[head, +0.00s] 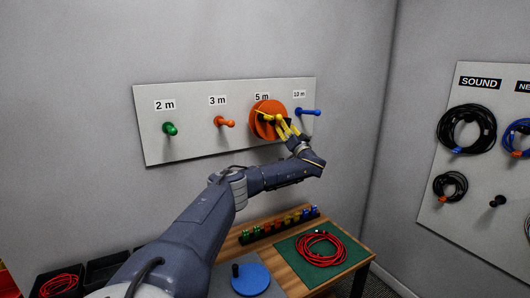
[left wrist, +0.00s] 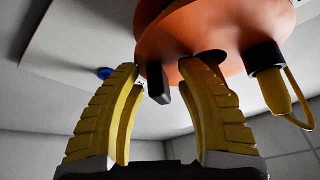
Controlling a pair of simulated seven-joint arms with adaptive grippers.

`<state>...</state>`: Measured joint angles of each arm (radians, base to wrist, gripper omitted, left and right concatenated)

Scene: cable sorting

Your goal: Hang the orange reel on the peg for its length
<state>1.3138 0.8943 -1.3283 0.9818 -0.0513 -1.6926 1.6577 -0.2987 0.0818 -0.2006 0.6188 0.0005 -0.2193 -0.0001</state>
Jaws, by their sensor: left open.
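The orange reel (head: 262,128) is at the 5 m place on the peg board, its flat face against or close to the board. A yellow rounded end (head: 267,118) shows at its middle. In the left wrist view the reel (left wrist: 205,35) fills the top, with a yellow piece in a black collar (left wrist: 268,80) at right. My left gripper (head: 279,120) is open in front of the reel. In the wrist view its yellow fingers (left wrist: 165,75) stand apart, with the reel's dark handle (left wrist: 158,82) between them, not gripped. My right gripper is not in view.
The board (head: 190,144) also has a green peg (head: 170,129) at 2 m, an orange peg (head: 224,121) at 3 m and a blue peg (head: 308,112) at 10 m. Below, a table holds a red cable coil (head: 320,249) on a green mat and a blue disc (head: 251,280).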

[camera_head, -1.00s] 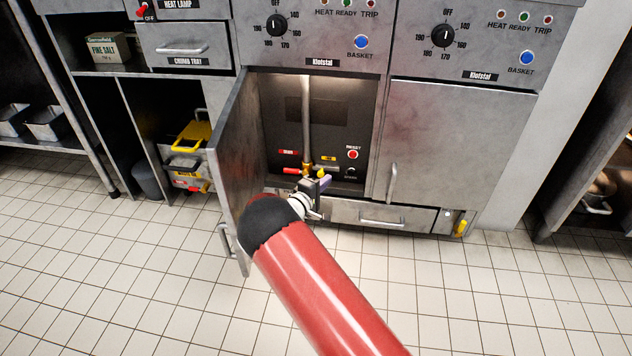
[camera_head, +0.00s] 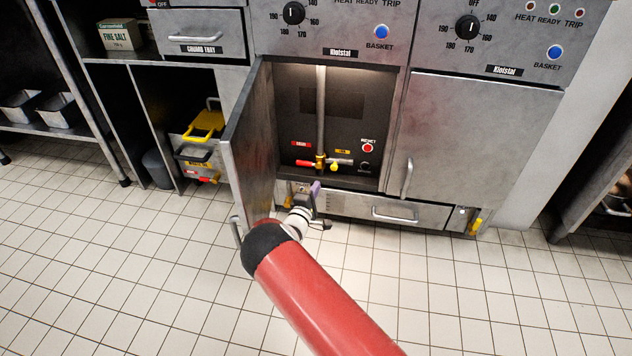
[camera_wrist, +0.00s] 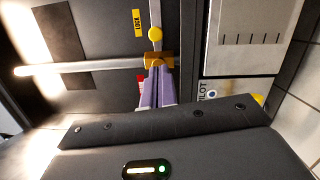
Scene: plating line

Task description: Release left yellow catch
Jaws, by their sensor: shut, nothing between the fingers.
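The left yellow catch (camera_head: 289,201) is at the left end of the low drawer under the open cabinet, partly hidden by my wrist. In the wrist view a yellow piece beside the PILOT panel (camera_wrist: 258,99) appears to be it, mostly covered by my gripper body. My gripper (camera_head: 316,188) has purple fingers and is just right of the catch, near the drawer's top edge. In the wrist view the purple fingers (camera_wrist: 158,84) are together and empty, overlapping the brass valve (camera_wrist: 158,60); contact cannot be told. A right yellow catch (camera_head: 475,227) is at the drawer's other end.
The open cabinet door (camera_head: 250,145) stands close left of my arm. Inside the cabinet are a pipe (camera_head: 321,110), a red-handled valve (camera_head: 304,163), a yellow knob (camera_head: 334,167) and a red button (camera_head: 368,148). The drawer handle (camera_head: 394,215) sticks out on the right. The tiled floor in front is clear.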

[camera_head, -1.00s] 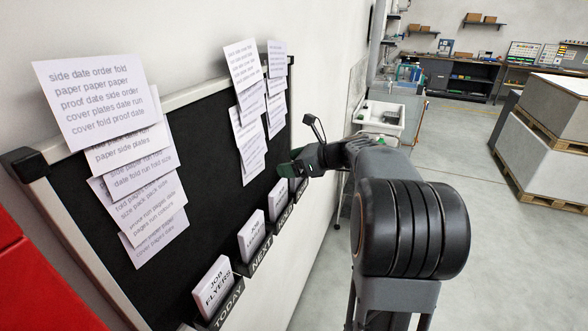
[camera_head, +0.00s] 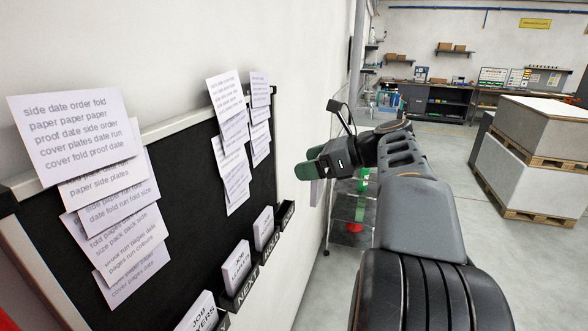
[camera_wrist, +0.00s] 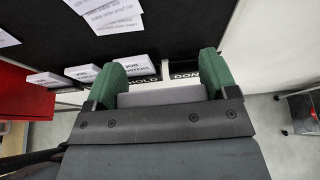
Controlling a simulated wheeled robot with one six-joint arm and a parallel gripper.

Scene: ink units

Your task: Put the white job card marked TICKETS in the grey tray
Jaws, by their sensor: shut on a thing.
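My gripper (camera_head: 316,163), with green fingers, is out in front of the wall to the right of the black board. It is shut on a pale card (camera_wrist: 160,97), seen between the fingers in the wrist view. Part of the card shows below the fingers in the head view (camera_head: 317,191). Its writing faces away or is hidden, so I cannot read TICKETS. Three other white job cards stand in the board's lower pockets: FLYERS (camera_head: 197,312), a middle one (camera_head: 236,266) and one farther along (camera_head: 263,228). I cannot make out the grey tray.
The black board (camera_head: 180,160) carries several sheets of paper (camera_head: 75,135). Its far pocket (camera_head: 288,213) looks empty. A shelved cart (camera_head: 352,232) stands beyond my gripper, partly hidden by my arm. Stacked pallets (camera_head: 545,150) stand at right, with open floor between.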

● ● ● ● ●

**EXERCISE DIRECTIONS**
Copy, from the material above, each line in which the string "joint" occurs.

**SOLUTION FOR THIS EXERCISE**
Controlling a pair of simulated seven-joint arms with adaptive grippers.
`<state>...</state>`: Measured joint angles of each arm (radians, base to wrist, gripper omitted, left and right concatenated)
Controlling a simulated wheeled robot with one six-joint arm and a parallel gripper.

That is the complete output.